El gobierno está atizando las brazas del rencor sin saber que esas chispas pueden reducir a cenizas cualquier posibilidad que tenga para mantenerse en el poder. Ellos deberían ser los primeros interesados en desmontar la “pasión rencorosa” convertida en maquinaria política, y en lugar de eso hacer todo lo posible para imponer la tolerancia y la convivencia, aunque sea como una tregua pactada para recomponer la economía y reducir la inseguridad ciudadana. La gente pide ese “taima” y lo sorprendente es que ninguno de ellos se anime a deslindarse de esa trama enloquecida que nos acerca al abismo de la ruina social.

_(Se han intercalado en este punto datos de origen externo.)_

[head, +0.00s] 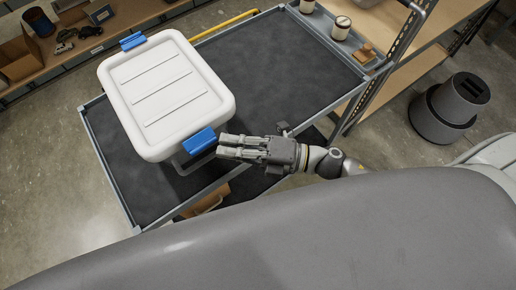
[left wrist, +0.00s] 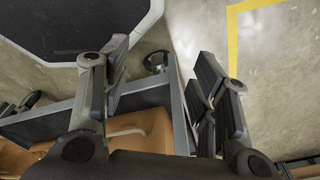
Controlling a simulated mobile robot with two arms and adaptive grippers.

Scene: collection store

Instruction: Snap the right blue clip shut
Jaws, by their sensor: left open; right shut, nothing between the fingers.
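A white lidded box (head: 170,95) stands on the cart's dark top in the head view. The right blue clip (head: 199,141) is at the box's near edge, by the lid's rim; I cannot tell whether it is fully latched. A second blue clip (head: 133,41) is on the far edge. My right gripper (head: 222,147) is shut and empty, its fingertips just right of the right clip; I cannot tell whether they touch it. My left gripper (left wrist: 165,85) is open and empty in the left wrist view, and it is out of the head view.
The grey-framed cart (head: 290,65) has bare dark top to the right of the box. A brown carton (left wrist: 145,125) sits low by the cart frame in the left wrist view. Shelving with a jar (head: 340,27) is at upper right. A dark step stool (head: 448,107) stands on the floor.

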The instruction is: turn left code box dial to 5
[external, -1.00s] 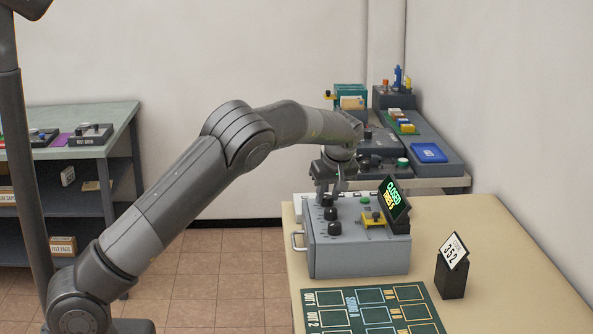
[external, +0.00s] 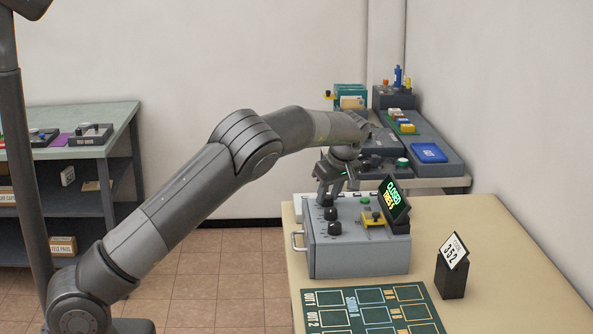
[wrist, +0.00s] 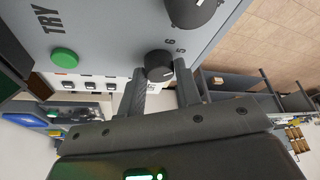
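The grey code box (external: 360,245) stands on the tan table with a row of black dials on its top. The left dial (external: 327,200) is the farthest in the external view, with the middle dial (external: 330,214) and near dial (external: 335,229) in front. My gripper (external: 329,190) points down at the left dial. In the wrist view, the left dial (wrist: 158,66) lies between the fingertips of my gripper (wrist: 160,72). The fingers are apart, one on each side; I cannot tell whether they touch it. Digits 5 and 6 show beside the dial.
A green TRY button (wrist: 64,58) and a yellow latch part (external: 373,219) are on the box top. A tilted display (external: 394,200) reads CLOSED. A code card (external: 454,250) reads 352. A green mat (external: 372,310) lies in front.

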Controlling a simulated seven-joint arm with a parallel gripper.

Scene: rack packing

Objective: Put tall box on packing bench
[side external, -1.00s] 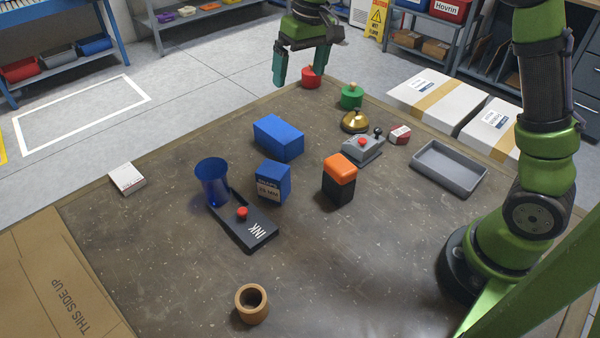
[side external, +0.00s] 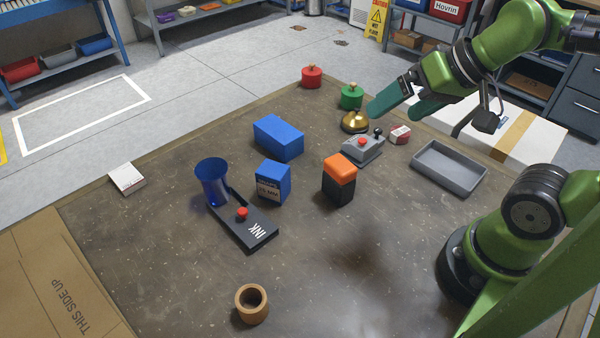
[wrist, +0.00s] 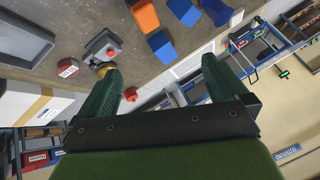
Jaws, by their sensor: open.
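Which item is the tall box is not certain. An upright black box with an orange top (side external: 339,180) stands mid-bench; its orange part (wrist: 143,15) shows in the wrist view. An upright blue box with a printed label (side external: 272,182) stands left of it. A larger plain blue box (side external: 278,138) lies behind them. All three rest on the brown bench top (side external: 330,270). My gripper (side external: 392,113) is open and empty, tilted, in the air near the bench's far right edge, apart from the boxes. Its two green fingers (wrist: 162,75) are spread in the wrist view.
Near the gripper are a brass bell (side external: 355,122), a grey control box (side external: 362,150), a red-white carton (side external: 400,134), a green weight (side external: 351,98) and a grey tray (side external: 448,170). The front bench is mostly clear.

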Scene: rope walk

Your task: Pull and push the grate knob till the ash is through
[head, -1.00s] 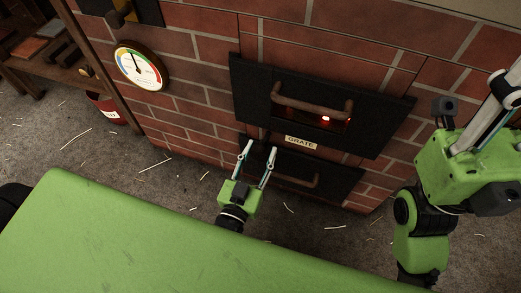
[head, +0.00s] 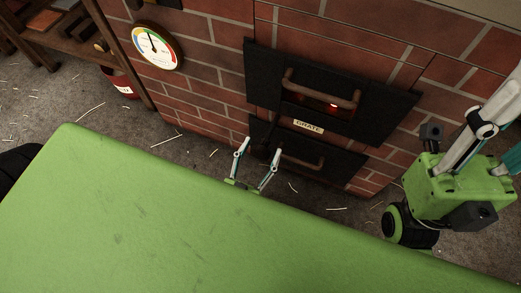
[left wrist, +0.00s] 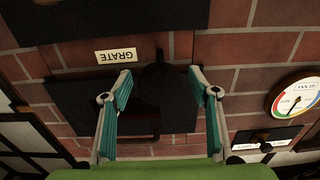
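The dark round grate knob (left wrist: 160,88) shows in the left wrist view, below the inverted GRATE label and in front of the lower dark plate. My left gripper (left wrist: 160,78) is open, with one finger either side of the knob and gaps between. In the head view my left gripper (head: 261,147) is in front of the lower plate (head: 345,169), left of and below the GRATE label (head: 308,127). The knob is hard to make out there. My right gripper (head: 455,188) is at the right, its fingertips out of frame. Ash cannot be made out.
The upper fire door (head: 385,110) has a brown handle, with a red glow behind it. A brown handle (head: 303,161) is on the lower plate. A round gauge (head: 157,46) hangs left. A red bucket (head: 121,84) stands by the wooden shelf. Straw litters the floor.

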Hay un peligro subyacente en estas angustias. Y es que la gente confunda tregua con capitulación y la desesperanza abra paso a la resignación. Por eso hay que advertir que hay diferencias sustantivas entre la firmeza de principios que viabiliza el ejercicio ciudadano del coraje, y la entrega anticipada a “las trampas de la falsa paz”. Una capitulación no es otra cosa que la pérdida del país y la entrega de la identidad.
Pero no caer en esa trampa requiere que nosotros concibamos y vendamos un proyecto de mayor raigambre espiritual. Nunca podremos ganarle al vacío con más vacío, tampoco podremos deponer el odio con más odio. O construimos una alternativa espiritualmente superior o seremos empujados al precipicio. Y esa alternativa debe fundarse en la práctica de la tolerancia cuyas bases sean la fe, la esperanza y la solidaridad, porque al mal solo se le contrarresta con el bien.
Salir de esto exige que nos enfoquemos en una agenda de la transición en forma de preguntas: ¿Cómo asentarnos en la justicia? ¿Cómo desatar a la economía? ¿Cómo resolver el problema de la violencia? ¿Cómo evitar la manipulación de los pobres? ¿Cómo evitar los efectos atroces de la pobreza? Todas esas preguntas comienzan a tener respuestas al abandonar las fantasías épicas para entrar de lleno en las realizaciones de la consistencia ciudadana. Aquí no hay ni calle ni marchas milagrosas, mucho menos la expectativa del “déspota bondadoso” que viene a hacer por nosotros lo que nosotros no queremos hacer. Aquí solo hay salida en la práctica constante e irreversible de la ciudadanía, al precio que nos toque pagar por tal desafío. Tal vez sea una buena recomendación preocuparse menos y ocuparse más.